And then, while looking for new model kits, I found tiny lead figures of orcs and knights. Living skeletons and lumpy trolls. Bare-breasted Amazons and Gandolfian wizards. It was 1979, and I had just discovered gaming.

In the late 1970s, the hobby of roleplaying games, or RPGs, was new. Evolving among wargame fans and medieval re-enactors, it had recently gone retail. I first saw those talismans and grimoires of imagination in a hobby shop. Kay-Bee Toys had gotten into the act as well, and the gaudy  Players Handbook and  Monster Manual beckoned to me from a hidden corner of that store. Lacking funds to buy them, I stood out of sight until my legs cramped, reading arcane charts and descriptions of a hidden world. When Christmas came, I asked for books and figures. I got my wish, and my friend Chris and I became the first kids we knew who played  Advanced Dungeons & Dragons.

These days, RPGs are everywhere. Gaming has become a cultural force. As Erik Davis declares in his book  Techgnosis, RPGs have helped to shape the systems and terminology of the Information Age. (2). No one saw this coming, though, in 1979. All I knew is that this stuff spoke to me. And I was not alone.
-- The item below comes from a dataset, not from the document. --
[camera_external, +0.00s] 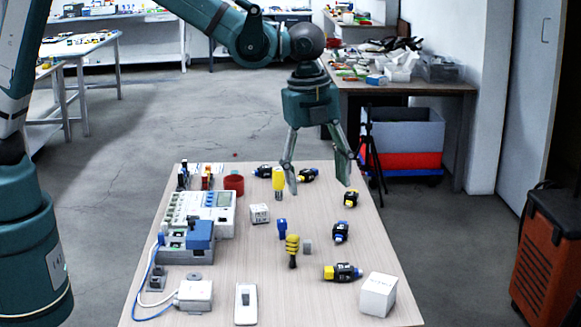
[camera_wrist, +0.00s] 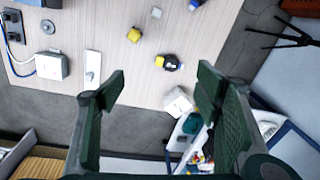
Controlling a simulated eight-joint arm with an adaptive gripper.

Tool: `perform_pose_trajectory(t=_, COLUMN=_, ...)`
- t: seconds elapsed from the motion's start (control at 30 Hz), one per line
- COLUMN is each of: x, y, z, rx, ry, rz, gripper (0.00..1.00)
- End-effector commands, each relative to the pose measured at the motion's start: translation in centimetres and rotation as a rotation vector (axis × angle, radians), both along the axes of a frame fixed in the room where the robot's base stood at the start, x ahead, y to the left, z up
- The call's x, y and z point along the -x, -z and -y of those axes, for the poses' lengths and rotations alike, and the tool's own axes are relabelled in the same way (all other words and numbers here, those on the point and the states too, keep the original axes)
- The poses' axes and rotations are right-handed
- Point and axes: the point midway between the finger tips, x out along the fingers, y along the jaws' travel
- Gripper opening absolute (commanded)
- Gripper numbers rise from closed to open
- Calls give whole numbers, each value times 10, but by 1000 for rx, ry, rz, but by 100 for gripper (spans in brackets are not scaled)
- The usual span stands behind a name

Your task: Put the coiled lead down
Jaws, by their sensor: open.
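The coiled lead appears to be the yellow ribbed piece with a dark end (camera_external: 292,244) on the wooden table (camera_external: 225,275), near its middle. In the wrist view a yellow piece (camera_wrist: 133,35), likely the same one, shows near the top with its coils not clear. My gripper (camera_external: 320,187) is open and empty, with its fingers pointing down above the far part of the table. In the wrist view its two fingers (camera_wrist: 160,78) are wide apart with nothing held between them. The lead is apart from the gripper.
A small grey cube (camera_external: 307,246) sits beside the lead. A white box (camera_external: 378,296) stands at the near right corner. Modules and a white device (camera_external: 212,213) crowd the left side. A white switch (camera_external: 246,304) lies in front.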

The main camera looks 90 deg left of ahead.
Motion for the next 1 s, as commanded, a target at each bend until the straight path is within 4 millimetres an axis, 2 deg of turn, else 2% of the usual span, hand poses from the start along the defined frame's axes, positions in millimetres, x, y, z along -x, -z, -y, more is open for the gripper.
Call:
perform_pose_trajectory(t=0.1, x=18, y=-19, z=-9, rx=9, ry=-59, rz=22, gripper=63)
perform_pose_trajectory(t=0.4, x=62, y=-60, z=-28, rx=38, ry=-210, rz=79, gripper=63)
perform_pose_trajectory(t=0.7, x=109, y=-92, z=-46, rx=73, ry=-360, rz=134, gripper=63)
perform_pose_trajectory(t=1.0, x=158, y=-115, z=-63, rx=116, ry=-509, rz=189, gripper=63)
First came the craze. Then came the backlash. By 1980, you could find D&D in department stores or see it praised in Psychology Today; by that same year, though, “experts” claimed that RPGs were satanic in both origin and practice. (3) I didn’t know about the controversy yet, however ― I just wanted to play. In high school, I met other creative “misfit toys” who shared my fondness for gaming (4) . With occult doodles in our notebooks and weird messages scrawled on chalkboards, we formed a geek elite. Years later, we’d have been considered Goths or candidates for Columbinism; at the time, we just knew we’d found something magical.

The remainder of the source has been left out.